Essentially, there are two major statements made here: Either extreme MODERNE (in the historic sense) and including ART DECO, or going BAROQUE in a revival of traditional styles as previously noted.
Naturally, there are a few mutations in between but the above two are the ones that stand out and divide the tastemakers. One thing both have in common though: exaggeration.

In detail, this means for MODERNE: extreme sizes and forms - with beds and upholstery reaching weathering heights, outsize accessories, such as really big mirrors, lamps and chandeliers that hang overhead like so many giant clusters of grapes. There are humungous bed headboards more or less in the Hollywood style, referencing Jean Harlow, or enormous gilded sunbursts, or another, looking for all the world like a black lacquer tsunami.
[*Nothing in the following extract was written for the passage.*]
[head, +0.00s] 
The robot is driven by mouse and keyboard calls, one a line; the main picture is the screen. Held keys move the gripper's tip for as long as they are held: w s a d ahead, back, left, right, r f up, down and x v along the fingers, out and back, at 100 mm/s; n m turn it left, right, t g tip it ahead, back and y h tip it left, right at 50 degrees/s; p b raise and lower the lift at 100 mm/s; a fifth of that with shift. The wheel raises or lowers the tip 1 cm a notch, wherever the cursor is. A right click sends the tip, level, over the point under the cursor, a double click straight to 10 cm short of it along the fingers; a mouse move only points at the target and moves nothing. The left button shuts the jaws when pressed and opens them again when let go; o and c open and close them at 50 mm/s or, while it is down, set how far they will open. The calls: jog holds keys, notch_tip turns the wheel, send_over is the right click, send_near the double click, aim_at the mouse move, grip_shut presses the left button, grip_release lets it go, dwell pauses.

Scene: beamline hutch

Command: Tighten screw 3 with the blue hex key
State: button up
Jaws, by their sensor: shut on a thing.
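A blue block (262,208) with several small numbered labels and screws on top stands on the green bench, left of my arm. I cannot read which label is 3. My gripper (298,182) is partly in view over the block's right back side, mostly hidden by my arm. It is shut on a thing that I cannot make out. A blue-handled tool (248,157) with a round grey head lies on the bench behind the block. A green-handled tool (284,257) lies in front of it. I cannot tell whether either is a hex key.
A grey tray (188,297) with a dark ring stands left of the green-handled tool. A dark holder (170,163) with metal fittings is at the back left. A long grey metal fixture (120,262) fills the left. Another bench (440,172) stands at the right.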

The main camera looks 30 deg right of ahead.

These latter two were seen at Christopher Guy, who also featured oversized asymmetrical upholstered chairs as tall as a man, in lacquered frames, in black bien sur. In addition to black, another favorite color for furniture in the MODERNE category is ice cold and high gloss refrigerator white. Bright red is the most frequently chosen accent. All wood surfaces on MODERNE are shiny lacquer, silvered or gilded, all natural companions to the high potency gleam of chrome.

Fabrics are satins, velvets, leathers and suedes - and all are swathed in copious amounts of fur.

BAROQUE on the other hand goes for the skillfully worn look. Furniture finishes tend to be matte rather than shiny and deliberately understated. The understatement does not extend to heavy carvings, however. Deep, fully dimensioned carvings carry much of this look and are especially prevalent in enormous mirrors, oversized architecturally inspired lamp bases and sconces and are beginning to appear on well defined table legs and aprons.

The retail store manager for Mis En Demeure told me that their clients are asking for well-worn Persian rugs and distressed fabrics. In other words, they don't want anything looking too new. I guess some people prefer more than their jeans to be well broken in.

What stands out in this new direction beyond the curls and curves of furniture are the accessories: get ready for lots of cherubs, religious symbols and figures, gold dusted cut velvets and Fortuny pleating in the rich shadings of Van Dyke paintings. Tassels and trims will rebound prominently on upholstery and the old tete-a tete-settees are being revived as well. While most often used in the center of a room, there are also stretched versions meant for hotel lobbies or private clubs.

Either way, they are bound to be and are meant to be conversation pieces.
Over all hangs more than a whiff of the colonies.